Richard Wagner hatte seinerseits kurz vor den Aufständen seine Oper “Lohengrin” vollendet, er hat an ihr unter anderem in Graupa bei Pirna gearbeitet – dort hat vor einigen Jahren eine Gedenkstätte neu eröffnet. Wagner jedenfalls kletterte am 5. Mai 1849 im Turm der Kreuzkirche bis zu den Glocken hinauf, um sie zu läuten und um die Truppenbewegungen der Preußen auszuspähen und zu melden.
Beide – Richard Wagner und Gottfried Semper – wurden nach der Niederschlagung des Aufstands steckbrieflich gesucht und mußten Hals über Kopf Sachsen verlassen. Wir müssen uns solche Taten vor Augen führen, wenn wir von Mut und Zorn und Widerstand und persönlicher Konsequenz sprechen.
Unsere Formen sind heute natürlich andere, keine Sorge, Lutz, keine Sorge, Tatjana, keine Sorge Siggi: Niemand hat die Absicht, eine Barrikade zu errichten. Aber auch wir müssen etwas wagen und Vieles in Kauf nehmen dabei. Es geht um unser Vaterland, und das ist unseren ganzen Einsatz wert.

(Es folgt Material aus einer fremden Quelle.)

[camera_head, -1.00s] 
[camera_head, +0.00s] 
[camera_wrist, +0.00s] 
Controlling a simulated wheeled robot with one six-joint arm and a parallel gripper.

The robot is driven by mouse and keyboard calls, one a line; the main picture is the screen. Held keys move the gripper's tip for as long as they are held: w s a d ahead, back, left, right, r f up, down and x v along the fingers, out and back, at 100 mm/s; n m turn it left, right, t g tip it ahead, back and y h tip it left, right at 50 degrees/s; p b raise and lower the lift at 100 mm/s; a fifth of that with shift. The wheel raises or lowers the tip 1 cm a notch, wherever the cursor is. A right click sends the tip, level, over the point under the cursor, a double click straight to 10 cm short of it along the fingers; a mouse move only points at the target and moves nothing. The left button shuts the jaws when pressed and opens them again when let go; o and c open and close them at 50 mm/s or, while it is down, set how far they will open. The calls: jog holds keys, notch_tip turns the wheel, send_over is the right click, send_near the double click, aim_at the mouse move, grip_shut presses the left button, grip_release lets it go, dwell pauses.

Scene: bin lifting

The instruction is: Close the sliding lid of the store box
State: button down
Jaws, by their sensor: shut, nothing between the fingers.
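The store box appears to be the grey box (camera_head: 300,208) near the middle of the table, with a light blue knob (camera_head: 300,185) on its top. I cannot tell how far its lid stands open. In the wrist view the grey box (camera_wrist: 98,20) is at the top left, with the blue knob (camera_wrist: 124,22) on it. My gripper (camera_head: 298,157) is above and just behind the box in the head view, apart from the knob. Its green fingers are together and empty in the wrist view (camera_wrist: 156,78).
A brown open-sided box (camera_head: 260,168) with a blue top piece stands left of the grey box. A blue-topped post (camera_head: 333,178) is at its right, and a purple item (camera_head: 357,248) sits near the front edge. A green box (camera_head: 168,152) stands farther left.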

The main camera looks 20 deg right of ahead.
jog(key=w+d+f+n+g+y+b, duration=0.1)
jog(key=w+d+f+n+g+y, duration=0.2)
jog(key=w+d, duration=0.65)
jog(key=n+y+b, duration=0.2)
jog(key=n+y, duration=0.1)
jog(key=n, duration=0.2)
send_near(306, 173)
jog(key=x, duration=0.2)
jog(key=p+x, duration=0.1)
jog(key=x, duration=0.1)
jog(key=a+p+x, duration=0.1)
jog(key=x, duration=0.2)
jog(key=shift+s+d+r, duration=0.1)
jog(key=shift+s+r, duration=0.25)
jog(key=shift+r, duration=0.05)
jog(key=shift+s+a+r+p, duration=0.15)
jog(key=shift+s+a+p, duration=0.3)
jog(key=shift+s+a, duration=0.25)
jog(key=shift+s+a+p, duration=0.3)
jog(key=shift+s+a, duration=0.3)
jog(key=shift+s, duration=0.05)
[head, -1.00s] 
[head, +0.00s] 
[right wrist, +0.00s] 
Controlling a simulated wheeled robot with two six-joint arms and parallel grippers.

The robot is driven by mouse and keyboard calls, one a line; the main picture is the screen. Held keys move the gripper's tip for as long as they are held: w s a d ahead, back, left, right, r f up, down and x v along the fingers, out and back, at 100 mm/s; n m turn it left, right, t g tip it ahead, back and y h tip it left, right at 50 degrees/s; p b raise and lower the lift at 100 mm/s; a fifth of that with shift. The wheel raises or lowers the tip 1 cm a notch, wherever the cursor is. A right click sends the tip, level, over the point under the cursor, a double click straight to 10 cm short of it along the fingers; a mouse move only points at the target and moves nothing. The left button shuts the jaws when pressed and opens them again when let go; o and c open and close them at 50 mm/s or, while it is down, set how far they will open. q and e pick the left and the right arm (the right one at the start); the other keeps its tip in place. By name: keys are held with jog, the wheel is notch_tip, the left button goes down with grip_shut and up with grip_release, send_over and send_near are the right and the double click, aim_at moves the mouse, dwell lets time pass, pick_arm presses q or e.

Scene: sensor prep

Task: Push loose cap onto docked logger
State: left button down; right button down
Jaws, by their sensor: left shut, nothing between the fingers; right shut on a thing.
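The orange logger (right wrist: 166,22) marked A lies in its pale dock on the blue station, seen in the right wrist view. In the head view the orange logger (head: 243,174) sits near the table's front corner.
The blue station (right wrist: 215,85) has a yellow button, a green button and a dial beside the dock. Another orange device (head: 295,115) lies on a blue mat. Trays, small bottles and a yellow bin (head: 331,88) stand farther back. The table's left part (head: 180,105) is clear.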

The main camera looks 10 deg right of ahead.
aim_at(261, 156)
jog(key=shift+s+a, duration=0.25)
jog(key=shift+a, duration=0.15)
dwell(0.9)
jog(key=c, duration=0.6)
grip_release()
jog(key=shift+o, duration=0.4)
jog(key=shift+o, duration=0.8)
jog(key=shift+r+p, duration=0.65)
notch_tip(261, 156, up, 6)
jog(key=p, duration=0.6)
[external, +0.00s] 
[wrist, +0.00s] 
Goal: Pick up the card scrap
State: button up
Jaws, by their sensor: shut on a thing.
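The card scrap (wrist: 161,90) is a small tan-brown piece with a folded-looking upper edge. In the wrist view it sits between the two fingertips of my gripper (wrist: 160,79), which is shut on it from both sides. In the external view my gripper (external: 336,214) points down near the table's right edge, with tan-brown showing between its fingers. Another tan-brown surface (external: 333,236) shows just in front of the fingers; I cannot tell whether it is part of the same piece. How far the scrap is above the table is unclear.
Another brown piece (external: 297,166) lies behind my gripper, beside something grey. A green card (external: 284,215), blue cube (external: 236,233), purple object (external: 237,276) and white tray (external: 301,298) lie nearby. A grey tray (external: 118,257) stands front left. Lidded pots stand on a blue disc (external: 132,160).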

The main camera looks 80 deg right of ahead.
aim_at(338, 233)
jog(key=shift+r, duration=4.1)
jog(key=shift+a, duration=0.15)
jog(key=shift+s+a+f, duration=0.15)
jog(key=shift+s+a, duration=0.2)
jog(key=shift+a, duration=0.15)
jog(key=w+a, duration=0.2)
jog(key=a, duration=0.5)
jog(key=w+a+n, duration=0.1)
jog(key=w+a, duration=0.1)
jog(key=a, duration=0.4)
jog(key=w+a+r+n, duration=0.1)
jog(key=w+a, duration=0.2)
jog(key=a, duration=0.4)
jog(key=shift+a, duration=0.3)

Es gibt von Astrid Lindgren einen schönen Satz, er steht in dem Kinderbuch “Die Gebrüder Löwenherz”, das zur Lieblingslektüre meiner Kinder gehört. Der jüngere Bruder Löwenherz (der noch nicht dabei ist) stellt dem älteren Bruder Löwenherz (der wieder und wieder aufbricht, um mutig zu sein) folgende Frage: Warum müssen wir mutig sein? Die Antwort ist unser Motto: Es gibt Dinge, die muß man tun, selbst wenn es gefährlich ist. Man ist sonst kein Mensch, sondern nur ein Häufchen Dreck.
Ich grüße Euch, Ihr mutigen Menschen! Glänzt in Eurem Mut, die ganze Woche über, damit alle es sehen!